En Europe, voilà donc Marine Le Pen, notamment, prise en tenailles entre ses sollicitations des roubles russes et son appétit pour les dollars bannoniens. Dès 2014 d’ailleurs, le croisé américain a fait alliance avec Nigel Farage et l’a puissamment aidé à forcer ce maudit Brexit. En mars 2018, il est invité au Congrès du FN et prédit un grand avenir à… Marion Maréchal, « Jeanne d’Arc du mouvement ». Steve Bannon finance-t-il le RN ? A cette question, Marine Le Pen répond avec grande ingénuité (normal, dans la famille de Jeanne d’Arc), le 20 avril 2018 : « Nous lui avons demandé s’il connaissait une banque européenne.
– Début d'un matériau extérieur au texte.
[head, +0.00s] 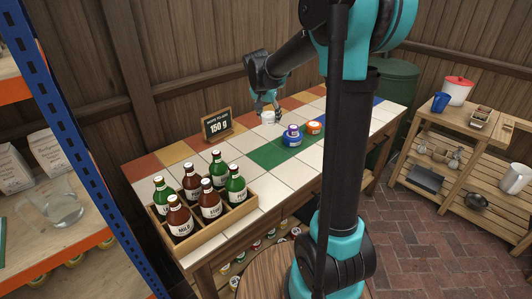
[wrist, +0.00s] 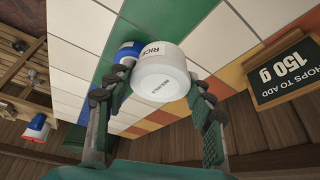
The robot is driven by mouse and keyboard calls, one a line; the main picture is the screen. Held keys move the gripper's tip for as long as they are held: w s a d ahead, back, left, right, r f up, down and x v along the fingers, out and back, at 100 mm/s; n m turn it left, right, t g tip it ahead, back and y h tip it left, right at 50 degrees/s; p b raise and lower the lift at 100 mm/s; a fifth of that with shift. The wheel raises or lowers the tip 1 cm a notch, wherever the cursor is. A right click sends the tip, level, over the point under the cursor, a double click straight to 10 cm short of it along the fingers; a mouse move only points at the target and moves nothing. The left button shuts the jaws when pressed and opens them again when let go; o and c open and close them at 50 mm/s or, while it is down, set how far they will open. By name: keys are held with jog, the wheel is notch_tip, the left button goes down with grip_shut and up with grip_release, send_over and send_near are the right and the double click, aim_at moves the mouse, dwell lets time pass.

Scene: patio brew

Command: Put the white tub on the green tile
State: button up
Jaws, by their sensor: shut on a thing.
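The white tub (wrist: 160,78), with a "RICE" label, is between the fingers of my gripper (wrist: 153,92) in the wrist view. The gripper is shut on it. In the head view the white tub (head: 267,117) shows small under my gripper (head: 268,107), over the back part of the tiled bench top. I cannot tell how far it is above the tiles. The green tile (head: 266,157) lies nearer the front, in front and left of a blue tub (head: 291,141). Green also shows behind the white tub in the wrist view (wrist: 178,22).
The blue tub has a purple piece on top; an orange tub (head: 314,128) stands to its right. A "150 g" sign (head: 217,125) stands at the back. A wooden crate (head: 237,215) of bottles fills the front left. White tiles around the green one are bare.

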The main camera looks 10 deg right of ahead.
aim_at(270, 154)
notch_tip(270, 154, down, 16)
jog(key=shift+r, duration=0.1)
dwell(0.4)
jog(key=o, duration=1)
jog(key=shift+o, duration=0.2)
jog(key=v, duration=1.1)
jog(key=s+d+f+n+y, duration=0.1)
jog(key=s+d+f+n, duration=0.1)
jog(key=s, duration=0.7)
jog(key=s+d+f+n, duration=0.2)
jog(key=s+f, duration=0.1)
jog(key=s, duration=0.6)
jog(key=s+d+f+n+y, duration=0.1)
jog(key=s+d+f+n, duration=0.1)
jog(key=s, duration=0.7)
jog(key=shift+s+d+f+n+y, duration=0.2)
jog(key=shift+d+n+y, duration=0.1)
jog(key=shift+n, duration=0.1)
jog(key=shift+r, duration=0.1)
Lui non plus n’a pas trouvé ». Ah, rogntudju, c’est fâcheux.

Pour l’instant donc, le croisé Bannon n’a réussi à vaincre que son épouse, en 1996, quand il lui a cassé un bras et qu’il l’a empêchée par la force de témoigner devant le Tribunal. En tout cas, le but lourdement proclamé et réitéré par Stephen K. Bannon, c’est de saper les bases des institutions européennes, grâce à la constitution d’un grand groupe d’extrême-droite. En passant : saper les bases de l’Europe démocratique, ce pourrait être pour Bannon poser les bases de son propre empire dans sa spécialité professionnelle depuis les années 1990, c’est-à-dire l’audiovisuel.

A surveiller très attentivement, tout cela… Ce qui peut nous faire garder espoir, c’est entre autres la division des partis nationalistes et para-fascistes, comme on l’a dit plus haut. Mais l’Europe aura fort à faire, dans les prochaines décennies, pour ne pas se faire engloutir dans le requin russo-américain.